I recently provided a deeper explanation of pip install --upgrade --upgrade-strategy eager in another discussion, and am reposting it here to make it easy to find in the future since this is the pull request that brought in that feature, and is the only search result for "eager" in our tickets/PRs.

It's basically an explanation of why we do it, why it was necessary, and what it solves.


Historically, pip always upgraded to the newest versions that still satisfy the requirements.

But since many people install dependencies manually via pip install numpy==1.0; pip install diffusers etc, this led to users breaking their environments, because later installs of other packages would upgrade things that had been manually installed "as intentionally lower versions" earlier (so if diffusers in this example needed numpy>=1.0, the user's numpy would get upgraded when installing diffusers, even though they had previously requested exactly numpy 1.0).

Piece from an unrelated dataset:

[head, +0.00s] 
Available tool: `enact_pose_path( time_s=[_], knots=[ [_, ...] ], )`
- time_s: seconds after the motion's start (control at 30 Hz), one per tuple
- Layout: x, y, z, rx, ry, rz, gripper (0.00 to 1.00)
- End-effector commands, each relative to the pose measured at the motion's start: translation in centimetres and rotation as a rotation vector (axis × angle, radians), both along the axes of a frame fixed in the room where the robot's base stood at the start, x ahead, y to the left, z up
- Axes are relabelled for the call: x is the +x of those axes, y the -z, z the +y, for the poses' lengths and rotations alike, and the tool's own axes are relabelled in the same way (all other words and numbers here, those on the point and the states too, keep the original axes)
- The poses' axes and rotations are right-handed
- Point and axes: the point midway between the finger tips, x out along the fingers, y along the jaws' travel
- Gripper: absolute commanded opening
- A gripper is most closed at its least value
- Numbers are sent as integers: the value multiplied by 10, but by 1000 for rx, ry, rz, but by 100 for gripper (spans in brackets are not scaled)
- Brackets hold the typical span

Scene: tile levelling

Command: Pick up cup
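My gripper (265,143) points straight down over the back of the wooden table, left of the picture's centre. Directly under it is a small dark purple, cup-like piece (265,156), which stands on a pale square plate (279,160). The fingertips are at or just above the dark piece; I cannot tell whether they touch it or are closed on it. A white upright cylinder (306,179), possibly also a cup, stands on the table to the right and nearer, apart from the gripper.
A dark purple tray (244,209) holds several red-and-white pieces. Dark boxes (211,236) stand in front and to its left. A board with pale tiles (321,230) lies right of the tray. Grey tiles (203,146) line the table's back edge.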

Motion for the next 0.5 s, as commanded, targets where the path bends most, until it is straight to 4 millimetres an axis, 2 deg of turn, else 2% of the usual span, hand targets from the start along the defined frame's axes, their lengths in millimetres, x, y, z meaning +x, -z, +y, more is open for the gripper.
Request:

So around 10 years ago, the decision was made to make pip "lazy by default". Nowadays, it keeps the currently installed package version, or installs outdated locally cached downloaded packages on fresh pip install calls, as long as what it already has locally satisfies the general requirement version range. This means that "pip install" by default doesn't upgrade anything, in most cases. Not even during fresh installs (if there's an older cached version of a package). In fact, the pip installer is so lazy that if the user manually installed numpy==1.0 into their project, and a dependency needs numpy>=1.2, and they locally have 1.2.1 in the pip package download cache, but the internet has 1.3.0, then it will install the locally cached (outdated) 1.2.1 even during "fresh" installs.

(Other Python package managers don't have this problem at all, by the way. They usually keep a "pinned packages" history of exactly what has been manually installed in the past, and will update everything to the newest versions that satisfies all old, manual installs. But since pip is a basic package manager, they had to make their defaults reasonable for beginners.)

To still allow people to install actual package updates to fix bugs, they also added a custom --upgrade-strategy eager flag, for when you want to actually upgrade the dependency tree to the best possible state and know what you're doing. The correct way to use that flag is to provide it and a list of all dependencies and requirements.txt files at the same time, in a single command, so that the resolver can check the whole graph and get the best versions of everything, while always ensuring that every package has been satisfied. (The only thing that should be done separately is upgrades of pip's own core package tools: pip and setuptools itself, which should always be upgraded to their newest versions first, before all other commands, so that their bugfixes apply to the rest of the installs).

That's the strategy we use. You can find it with install --upgrade --upgrade-strategy eager in lib.include.sh. And the same fix has been brought over to the Windows update.bat too.

So when users run our ./update.sh, they get the freshest, best possible, most-fixed versions of all dependencies, while still ensuring that the whole dependency graph is happy. It's a true update and gets the same versions as if a user did a totally fresh install without any local pip package cache or environment. Which means that when bugs are fixed in dependencies of our dependencies, we get those fixes when we update. :) It's also really important for us as developers (and for our users), since it means that we all use the same versions after updating, so that we don't all have different bugs in our OneTrainer installs.